Problem requirements. Copy nothing but the stretch that opens with the line containing "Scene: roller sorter" and closes with the line containing "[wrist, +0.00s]". Keep pictures out.
········
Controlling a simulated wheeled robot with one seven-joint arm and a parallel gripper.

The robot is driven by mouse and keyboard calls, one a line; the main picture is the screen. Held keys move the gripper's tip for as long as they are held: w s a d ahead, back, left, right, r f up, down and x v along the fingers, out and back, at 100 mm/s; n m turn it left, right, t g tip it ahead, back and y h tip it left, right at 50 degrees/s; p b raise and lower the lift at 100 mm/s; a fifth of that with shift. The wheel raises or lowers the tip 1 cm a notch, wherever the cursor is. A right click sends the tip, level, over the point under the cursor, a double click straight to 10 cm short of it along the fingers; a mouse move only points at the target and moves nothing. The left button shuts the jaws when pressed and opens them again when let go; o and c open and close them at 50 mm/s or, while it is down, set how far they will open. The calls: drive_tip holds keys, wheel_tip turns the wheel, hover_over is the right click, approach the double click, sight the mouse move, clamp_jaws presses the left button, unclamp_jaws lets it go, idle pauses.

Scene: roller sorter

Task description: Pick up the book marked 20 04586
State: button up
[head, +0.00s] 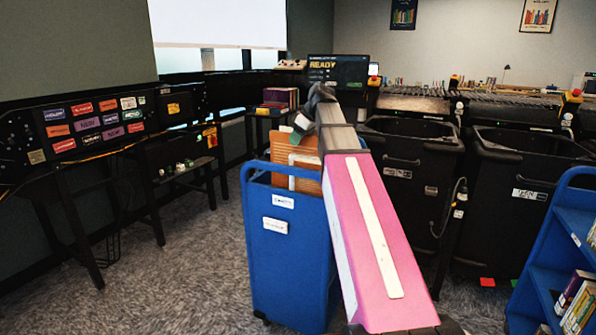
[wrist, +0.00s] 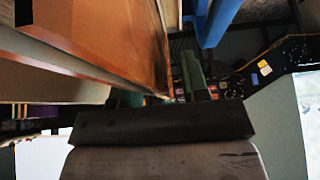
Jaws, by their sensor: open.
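No label reading 20 04586 is legible in either view, so I cannot tell which book it is. Large orange-brown flat pieces (head: 306,176) stand upright in the blue cart (head: 292,235), partly hidden behind my arm; they may be books. A big orange-brown surface (wrist: 105,38) fills the upper left of the wrist view, close to my gripper. My gripper (head: 303,121) is above the cart, near the upper edge of these pieces.
A stack of books (head: 281,97) stands on a small table behind the cart. Black bins (head: 405,155) line the right. Another blue cart (head: 553,240) with books (head: 577,300) is at the far right. A black labelled panel (head: 95,125) is at the left. The carpet at front left is clear.

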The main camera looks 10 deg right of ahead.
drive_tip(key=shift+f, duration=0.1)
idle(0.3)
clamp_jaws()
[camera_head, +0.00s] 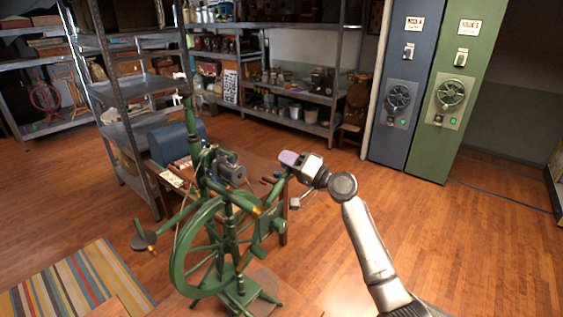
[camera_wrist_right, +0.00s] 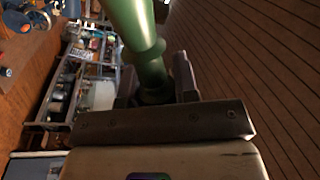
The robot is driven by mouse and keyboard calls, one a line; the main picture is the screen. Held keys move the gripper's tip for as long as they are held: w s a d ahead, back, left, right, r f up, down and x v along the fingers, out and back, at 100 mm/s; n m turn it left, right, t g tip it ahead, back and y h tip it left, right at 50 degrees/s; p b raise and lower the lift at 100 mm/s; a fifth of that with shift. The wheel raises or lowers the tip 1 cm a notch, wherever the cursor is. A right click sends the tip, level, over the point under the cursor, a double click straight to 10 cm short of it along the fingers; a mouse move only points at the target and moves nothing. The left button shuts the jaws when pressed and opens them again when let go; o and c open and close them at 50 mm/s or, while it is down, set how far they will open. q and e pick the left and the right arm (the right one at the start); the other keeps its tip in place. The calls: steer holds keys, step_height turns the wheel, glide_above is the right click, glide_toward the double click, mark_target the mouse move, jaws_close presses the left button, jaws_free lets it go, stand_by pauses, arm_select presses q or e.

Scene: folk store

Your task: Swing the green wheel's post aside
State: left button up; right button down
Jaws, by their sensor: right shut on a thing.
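The green spinning wheel (camera_head: 177,262) stands on the floor in the middle of the head view, with a spoked wheel and turned green posts. A short green post (camera_head: 274,192) leans up and right from its right side. My right gripper (camera_head: 289,173) is at the upper end of this post. In the right wrist view the green post (camera_wrist_right: 132,30) runs between the two fingers of the right gripper (camera_wrist_right: 157,86), which is shut on it. The post's far end is cut off by that view's edge. My left gripper is not in view.
A wooden table (camera_head: 262,173) with tools stands right behind the wheel. A metal shelf (camera_head: 125,132) is close on the left, and a striped rug (camera_head: 75,285) lies front left. Blue (camera_head: 407,70) and green (camera_head: 443,107) cabinets stand back right. The floor (camera_head: 480,250) at right is clear.

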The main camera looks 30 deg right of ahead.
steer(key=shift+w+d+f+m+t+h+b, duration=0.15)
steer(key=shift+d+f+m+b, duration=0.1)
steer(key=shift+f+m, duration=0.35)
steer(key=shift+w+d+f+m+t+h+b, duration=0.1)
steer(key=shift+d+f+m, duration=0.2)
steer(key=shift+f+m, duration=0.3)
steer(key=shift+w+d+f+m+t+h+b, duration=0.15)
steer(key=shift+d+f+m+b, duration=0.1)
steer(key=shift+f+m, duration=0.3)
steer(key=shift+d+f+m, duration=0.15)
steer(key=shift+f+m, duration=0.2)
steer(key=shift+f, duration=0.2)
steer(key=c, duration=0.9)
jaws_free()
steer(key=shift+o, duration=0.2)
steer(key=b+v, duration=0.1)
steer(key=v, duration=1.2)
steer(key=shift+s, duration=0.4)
········
Task result.
Scene: roller sorter

Task description: Pick up the book marked 20 04586
State: button up
[head, +0.00s] 
[wrist, +0.00s] 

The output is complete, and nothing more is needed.